Intel's Ultra-Portable Atom: Unveiled

Our Thoughts

Our Thoughts
What Does the Future Hold in Store?

Alright, so we’ve already peppered this first-look with a few of our initial reactions. But as we wrapped up our conversation with two of the great minds behind Intel’s developing MID initiative, we were presented with a couple of examples why the company’s current approach makes so much sense. We mentioned one at the beginning of this piece - Adobe’s 160 versions of Flash, which are needed to support the many permutations of incompatible hardware and software. The second is Skype. Sony added the software to its PSP, but that port didn’t work for the Sony Mylo Personal Communicator, necessitating another development effort. Nokia ported Skype for its 810. Of course, it doesn’t work on the N95.


 
Roughly 30 million of Atom's transistors come from L2 cache. The rest comprise the chip's actual core.

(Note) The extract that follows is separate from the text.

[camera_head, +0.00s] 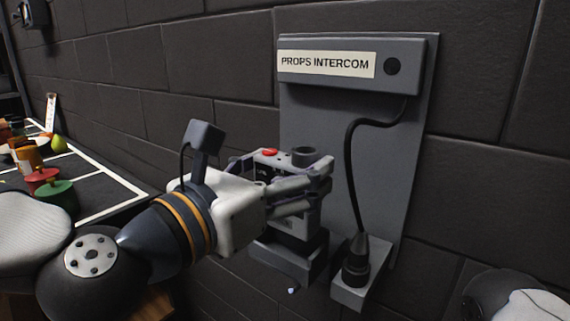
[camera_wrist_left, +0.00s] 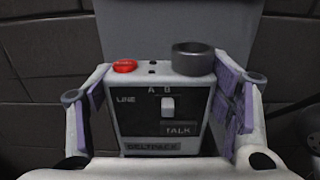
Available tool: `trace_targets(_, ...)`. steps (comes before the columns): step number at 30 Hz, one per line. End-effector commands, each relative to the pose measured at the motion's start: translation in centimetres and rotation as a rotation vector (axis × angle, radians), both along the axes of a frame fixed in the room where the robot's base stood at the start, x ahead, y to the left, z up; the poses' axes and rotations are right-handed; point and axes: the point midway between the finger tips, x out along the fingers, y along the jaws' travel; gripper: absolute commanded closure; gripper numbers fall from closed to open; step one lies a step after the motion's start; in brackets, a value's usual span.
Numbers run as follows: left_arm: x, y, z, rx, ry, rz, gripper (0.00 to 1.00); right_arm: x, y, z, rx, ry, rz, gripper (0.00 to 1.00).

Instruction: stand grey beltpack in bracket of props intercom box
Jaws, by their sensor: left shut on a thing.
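The props intercom box (camera_head: 350,65) is a grey wall unit with a white label and a back panel. Its dark bracket (camera_head: 275,262) juts out low on the panel, at the left. The grey beltpack (camera_head: 304,218) is upright at the bracket, with a red button and a round dark knob on top. My left gripper (camera_head: 298,190) is shut on the beltpack's sides. In the left wrist view the beltpack (camera_wrist_left: 165,110) sits between the two fingers, its talk face towards me. Whether its base rests inside the bracket or just above it I cannot tell. My right gripper is out of view.
A black cable (camera_head: 350,170) hangs from the box to a plug (camera_head: 356,262) on a small ledge, just right of the bracket. A dark table (camera_head: 105,190) at left bears green, red and orange items. A dark block wall stands behind.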

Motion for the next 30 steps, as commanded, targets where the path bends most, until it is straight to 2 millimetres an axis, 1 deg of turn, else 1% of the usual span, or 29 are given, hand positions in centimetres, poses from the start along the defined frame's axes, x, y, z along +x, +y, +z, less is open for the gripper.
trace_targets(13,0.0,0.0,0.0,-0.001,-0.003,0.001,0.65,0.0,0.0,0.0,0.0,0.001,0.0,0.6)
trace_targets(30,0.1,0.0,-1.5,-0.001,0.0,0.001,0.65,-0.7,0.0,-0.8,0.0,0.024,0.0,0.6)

The beauty of Atom, at least in theory, is that its x86 compatibility means the architecture works with the software already available for Windows or Linux. In other words, hitting YouTube on a Centrino Atom MID won’t limit you to the videos encoded in H.264.

That’s not to say loading bloated x86 binaries on Centrino Atom devices will be the best route to take. We already know that the in-order execution engine and simplified scheduler, used to keep Atom’s power levels down, benefit from software optimization.  So it’ll be interesting to see how existing apps are tweaked for performance on an ultra-mobile platform. Clearly, Intel is trying to help ease that transition through the Moblin project.

Certainly, the hardware sounds good, the software side is coming together, and Intel’s efforts in unifying a fragmented market full of incompatibility will be well-received. Will enthusiasts jump at the chance to add another digital device to their pockets? Perhaps not in the numbers Intel would like to see. But we’re still convinced this is a precursor to something bigger. Intel says it wants to put the Internet in your pocket. That will happen when it ties in the functionality of the phone you’re already toting.  It’s just amazing that, eight years after the Pentium 4 first surfaced, we’re watching Intel packing a more complex processor into a package nearly one tenth of the size.